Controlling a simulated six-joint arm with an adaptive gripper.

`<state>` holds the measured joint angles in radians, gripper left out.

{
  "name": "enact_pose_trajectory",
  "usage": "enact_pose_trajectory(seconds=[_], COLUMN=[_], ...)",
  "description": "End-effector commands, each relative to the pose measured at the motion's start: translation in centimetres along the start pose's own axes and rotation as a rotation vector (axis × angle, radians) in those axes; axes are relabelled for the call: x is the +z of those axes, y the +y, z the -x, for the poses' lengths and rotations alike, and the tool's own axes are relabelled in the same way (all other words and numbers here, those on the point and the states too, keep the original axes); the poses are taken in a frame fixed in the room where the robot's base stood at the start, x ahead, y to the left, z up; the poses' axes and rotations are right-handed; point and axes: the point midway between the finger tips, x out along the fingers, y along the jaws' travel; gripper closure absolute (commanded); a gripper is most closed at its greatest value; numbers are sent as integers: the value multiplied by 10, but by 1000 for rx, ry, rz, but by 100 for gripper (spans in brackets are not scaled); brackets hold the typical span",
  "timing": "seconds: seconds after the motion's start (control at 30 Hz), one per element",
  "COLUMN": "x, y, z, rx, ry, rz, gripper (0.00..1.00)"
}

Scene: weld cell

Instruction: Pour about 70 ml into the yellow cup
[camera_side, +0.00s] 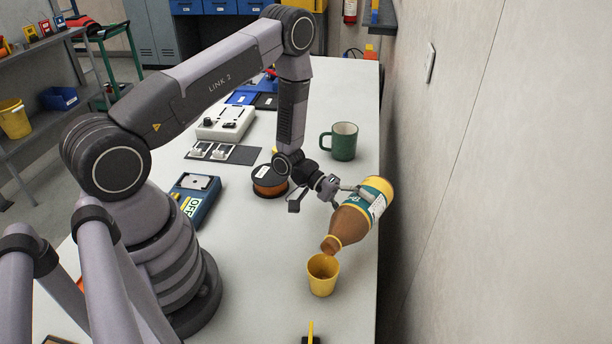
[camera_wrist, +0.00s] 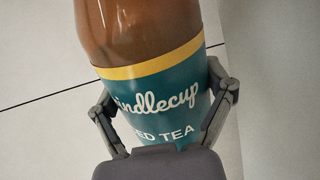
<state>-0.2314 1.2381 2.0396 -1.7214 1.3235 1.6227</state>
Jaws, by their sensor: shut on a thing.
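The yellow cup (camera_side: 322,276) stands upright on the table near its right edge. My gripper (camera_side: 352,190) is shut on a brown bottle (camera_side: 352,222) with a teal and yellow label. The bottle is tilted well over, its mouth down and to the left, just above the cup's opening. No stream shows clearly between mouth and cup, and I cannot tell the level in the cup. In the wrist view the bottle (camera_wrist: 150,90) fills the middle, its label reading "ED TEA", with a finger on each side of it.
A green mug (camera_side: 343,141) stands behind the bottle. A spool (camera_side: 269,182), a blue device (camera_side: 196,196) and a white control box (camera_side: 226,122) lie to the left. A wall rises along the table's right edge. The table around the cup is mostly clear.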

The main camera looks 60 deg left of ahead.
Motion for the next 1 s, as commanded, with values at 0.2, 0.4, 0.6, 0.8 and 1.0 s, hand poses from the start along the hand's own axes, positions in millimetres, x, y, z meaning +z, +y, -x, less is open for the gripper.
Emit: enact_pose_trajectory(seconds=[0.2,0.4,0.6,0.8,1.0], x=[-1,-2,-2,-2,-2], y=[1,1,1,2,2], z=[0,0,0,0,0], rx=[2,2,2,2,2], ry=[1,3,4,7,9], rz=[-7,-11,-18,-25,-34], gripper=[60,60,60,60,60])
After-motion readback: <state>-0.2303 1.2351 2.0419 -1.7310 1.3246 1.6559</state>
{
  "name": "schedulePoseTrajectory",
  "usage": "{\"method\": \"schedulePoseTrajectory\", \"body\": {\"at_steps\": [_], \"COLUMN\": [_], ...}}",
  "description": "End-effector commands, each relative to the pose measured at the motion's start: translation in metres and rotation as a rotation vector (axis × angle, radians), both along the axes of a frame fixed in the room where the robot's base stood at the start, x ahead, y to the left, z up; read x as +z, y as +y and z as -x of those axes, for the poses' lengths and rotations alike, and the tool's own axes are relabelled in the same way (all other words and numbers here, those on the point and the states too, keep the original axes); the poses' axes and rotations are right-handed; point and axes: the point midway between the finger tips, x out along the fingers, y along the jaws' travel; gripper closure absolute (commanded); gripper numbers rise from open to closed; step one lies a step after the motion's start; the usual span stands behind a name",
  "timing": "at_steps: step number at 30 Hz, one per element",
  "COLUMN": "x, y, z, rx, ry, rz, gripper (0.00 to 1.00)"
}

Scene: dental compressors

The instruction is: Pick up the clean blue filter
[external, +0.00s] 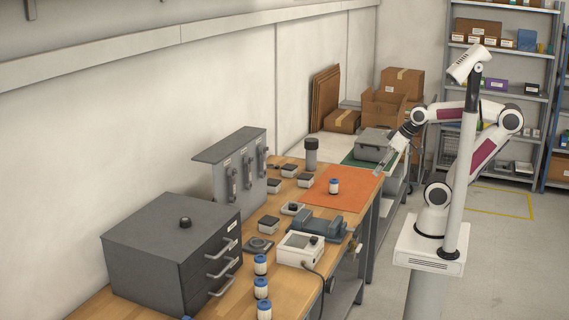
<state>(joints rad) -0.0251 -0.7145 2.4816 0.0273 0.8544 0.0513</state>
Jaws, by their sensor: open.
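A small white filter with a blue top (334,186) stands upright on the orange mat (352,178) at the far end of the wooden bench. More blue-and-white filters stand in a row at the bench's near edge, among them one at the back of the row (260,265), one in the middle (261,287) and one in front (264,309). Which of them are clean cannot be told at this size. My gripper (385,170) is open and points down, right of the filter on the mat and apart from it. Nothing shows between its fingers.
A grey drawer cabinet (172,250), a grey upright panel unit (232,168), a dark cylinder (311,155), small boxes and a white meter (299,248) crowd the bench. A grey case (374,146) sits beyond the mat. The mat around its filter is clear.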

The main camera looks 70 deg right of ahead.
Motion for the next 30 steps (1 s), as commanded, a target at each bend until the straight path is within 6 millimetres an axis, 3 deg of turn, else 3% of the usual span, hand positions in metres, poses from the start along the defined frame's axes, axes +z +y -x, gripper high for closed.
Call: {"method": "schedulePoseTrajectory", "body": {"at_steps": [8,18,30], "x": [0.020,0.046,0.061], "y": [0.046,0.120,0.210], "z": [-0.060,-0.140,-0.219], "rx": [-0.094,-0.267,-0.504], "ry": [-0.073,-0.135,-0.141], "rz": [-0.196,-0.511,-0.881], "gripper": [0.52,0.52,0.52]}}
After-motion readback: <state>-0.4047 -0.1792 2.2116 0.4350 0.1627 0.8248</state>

........

Problem. Write out the entries above word for word. Do not include the pictures.

Complete response.
Controlling a simulated six-joint arm with an adaptive gripper.

`<state>` holds the measured joint angles in radians, gripper left out.

{
  "name": "enact_pose_trajectory",
  "usage": "enact_pose_trajectory(seconds=[_], COLUMN=[_], ...)",
  "description": "End-effector commands, each relative to the pose measured at the motion's start: translation in centimetres along the start pose's own axes and rotation as a rotation vector (axis × angle, radians) in those axes; axes are relabelled for the call: x is the +z of those axes, y the +y, z the -x, for the poses' lengths and rotations alike, and the tool's own axes are relabelled in the same way (all other words and numbers here, those on the point and the states too, keep the original axes); the poses are taken in a frame fixed in the room where the robot's base stood at the start, x ahead, y to the left, z up; the poses' axes and rotations are right-handed; point and axes: the point midway between the finger tips, x out along the fingers, y along the jaws' travel; gripper closure absolute (commanded); a gripper is most closed at its greatest value; numbers are sent as integers: the value multiplied by 10, but by 1000 for rx, ry, rz, but by 100 for gripper (spans in brackets are not scaled); brackets hold the typical span",
  "timing": "seconds: seconds after the motion's start (control at 30 Hz), one per element",
  "COLUMN": "x, y, z, rx, ry, rz, gripper (0.00..1.00)"
}

Scene: weld cell

Instruction: Pour about 70 ml into the yellow cup
[camera_side, +0.00s] 
[camera_wrist, +0.00s] 
<state>-0.2314 1.2381 2.0396 -1.7214 1.3235 1.6227</state>
Jaws, by their sensor: shut on a thing.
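The yellow cup (camera_side: 322,276) stands upright on the table near its right edge. My gripper (camera_side: 352,190) is shut on a brown bottle (camera_side: 352,222) with a teal and yellow label. The bottle is tilted well over, its mouth down and to the left, just above the cup's opening. No stream shows clearly between mouth and cup, and I cannot tell the level in the cup. In the wrist view the bottle (camera_wrist: 150,90) fills the middle, its label reading "ED TEA", with a finger on each side of it.
A green mug (camera_side: 343,141) stands behind the bottle. A spool (camera_side: 269,182), a blue device (camera_side: 196,196) and a white control box (camera_side: 226,122) lie to the left. A wall rises along the table's right edge. The table around the cup is mostly clear.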

The main camera looks 60 deg left of ahead.
Motion for the next 1 s, as commanded, with values at 0.2, 0.4, 0.6, 0.8 and 1.0 s, hand poses from the start along the hand's own axes, positions in millimetres, x, y, z meaning +z, +y, -x, less is open for the gripper.
Emit: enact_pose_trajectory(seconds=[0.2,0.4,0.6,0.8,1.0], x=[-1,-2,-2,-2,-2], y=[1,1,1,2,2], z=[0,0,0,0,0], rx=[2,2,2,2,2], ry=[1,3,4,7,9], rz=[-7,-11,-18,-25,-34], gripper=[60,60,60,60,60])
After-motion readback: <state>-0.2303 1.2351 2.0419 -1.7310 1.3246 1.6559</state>
{
  "name": "schedulePoseTrajectory",
  "usage": "{\"method\": \"schedulePoseTrajectory\", \"body\": {\"at_steps\": [_], \"COLUMN\": [_], ...}}",
  "description": "End-effector commands, each relative to the pose measured at the motion's start: translation in metres and rotation as a rotation vector (axis × angle, radians), both along the axes of a frame fixed in the room where the robot's base stood at the start, x ahead, y to the left, z up; read x as +z, y as +y and z as -x of those axes, for the poses' lengths and rotations alike, and the tool's own axes are relabelled in the same way (all other words and numbers here, those on the point and the states too, keep the original axes); the poses' axes and rotations are right-handed; point and axes: the point midway between the finger tips, x out along the fingers, y along the jaws' travel; gripper closure absolute (commanded); gripper numbers rise from open to closed; step one lies a step after the motion's start; the usual span stands behind a name",
  "timing": "at_steps: step number at 30 Hz, one per element",
  "COLUMN": "x, y, z, rx, ry, rz, gripper (0.00 to 1.00)"
}

Scene: dental compressors

The instruction is: Pick up the clean blue filter
[external, +0.00s] 
<state>(joints rad) -0.0251 -0.7145 2.4816 0.0273 0.8544 0.0513</state>
Jaws, by their sensor: open.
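A small white filter with a blue top (334,186) stands upright on the orange mat (352,178) at the far end of the wooden bench. More blue-and-white filters stand in a row at the bench's near edge, among them one at the back of the row (260,265), one in the middle (261,287) and one in front (264,309). Which of them are clean cannot be told at this size. My gripper (385,170) is open and points down, right of the filter on the mat and apart from it. Nothing shows between its fingers.
A grey drawer cabinet (172,250), a grey upright panel unit (232,168), a dark cylinder (311,155), small boxes and a white meter (299,248) crowd the bench. A grey case (374,146) sits beyond the mat. The mat around its filter is clear.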

The main camera looks 70 deg right of ahead.
Motion for the next 30 steps (1 s), as commanded, a target at each bend until the straight path is within 6 millimetres an axis, 3 deg of turn, else 3% of the usual span, hand positions in metres, poses from the start along the defined frame's axes, axes +z +y -x, gripper high for closed.
Call: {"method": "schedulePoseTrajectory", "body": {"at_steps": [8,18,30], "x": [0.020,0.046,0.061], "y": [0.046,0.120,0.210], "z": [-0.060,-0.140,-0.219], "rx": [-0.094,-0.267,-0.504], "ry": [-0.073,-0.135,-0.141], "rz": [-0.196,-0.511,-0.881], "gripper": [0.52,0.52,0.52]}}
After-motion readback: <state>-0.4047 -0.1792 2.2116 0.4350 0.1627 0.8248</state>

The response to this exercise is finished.